We’ve got 100 people facing charges. Divide them roughly, for the purpose of illustration, into five tranches. 20 have a 90% chance of being convicted, 20 have a 70% chance of being convicted at trial, 20 have a 50% chance of being convicted at trial, 20 have a 30% chance of being convicted at trial, and 20 have a 10% chance of being convicted at trial.
The government offers each defendant a plea bargain with a sentence discounted according to the government’s view of the defendant’s chances of winning at trial: the guy who has an 90% chance of getting 20 years and a 10% chance of walking gets a eighteen-year offer. If a defendant’s assessment of the value of a trial to him ((Taking into account such ineffables as principle.)) is less than or equal to the government’s, he makes a deal.
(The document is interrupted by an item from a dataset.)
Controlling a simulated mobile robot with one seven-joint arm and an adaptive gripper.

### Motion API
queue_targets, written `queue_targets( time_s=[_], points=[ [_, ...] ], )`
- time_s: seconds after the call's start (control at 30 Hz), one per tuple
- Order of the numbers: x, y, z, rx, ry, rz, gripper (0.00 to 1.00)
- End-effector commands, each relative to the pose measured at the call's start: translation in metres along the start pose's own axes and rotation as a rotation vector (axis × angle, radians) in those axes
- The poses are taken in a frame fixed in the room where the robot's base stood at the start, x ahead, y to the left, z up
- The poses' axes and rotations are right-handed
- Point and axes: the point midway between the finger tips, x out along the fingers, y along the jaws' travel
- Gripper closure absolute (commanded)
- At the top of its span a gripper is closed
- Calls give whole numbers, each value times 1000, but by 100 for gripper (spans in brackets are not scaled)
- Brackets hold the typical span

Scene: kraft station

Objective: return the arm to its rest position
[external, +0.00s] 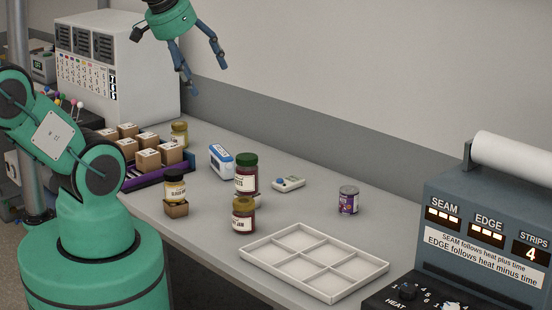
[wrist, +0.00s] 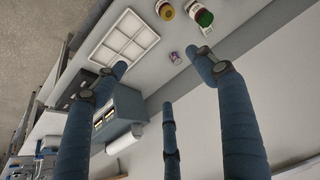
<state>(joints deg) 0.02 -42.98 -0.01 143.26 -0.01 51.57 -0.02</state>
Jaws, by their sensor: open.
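My gripper (external: 207,78) hangs high above the back of the table in the external view. Its blue fingers are spread apart and nothing is between them. In the wrist view the fingers of my gripper (wrist: 165,85) reach out over the bench, apart and empty. My green arm is raised, and part of it is outside the external view.
A white cabinet (external: 140,75) stands back left. A sealing machine (external: 485,230) stands front right.

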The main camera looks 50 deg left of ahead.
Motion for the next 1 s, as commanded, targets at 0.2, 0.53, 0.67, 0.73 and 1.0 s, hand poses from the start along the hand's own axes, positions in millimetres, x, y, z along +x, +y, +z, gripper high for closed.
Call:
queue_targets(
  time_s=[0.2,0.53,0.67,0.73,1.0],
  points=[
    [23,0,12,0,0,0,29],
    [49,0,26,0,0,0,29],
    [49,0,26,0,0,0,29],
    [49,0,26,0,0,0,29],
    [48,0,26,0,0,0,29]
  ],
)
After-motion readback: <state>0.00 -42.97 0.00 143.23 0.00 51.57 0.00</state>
The cases that are tried or dismissed are those in which the defendant assesses a trial as more valuable than the government does (or the government assesses a trial as essentially valueless).
By controlling the dockets and the plea offers the government keeps rational defendants and ethical, competent lawyers from crashing the system.
The defense wins eighteen outright (mostly dismissals, with a not guilty), the parties try two (one of which is a not guilty), and the other 81 are resolved with guilty pleas (numbers? numbers!).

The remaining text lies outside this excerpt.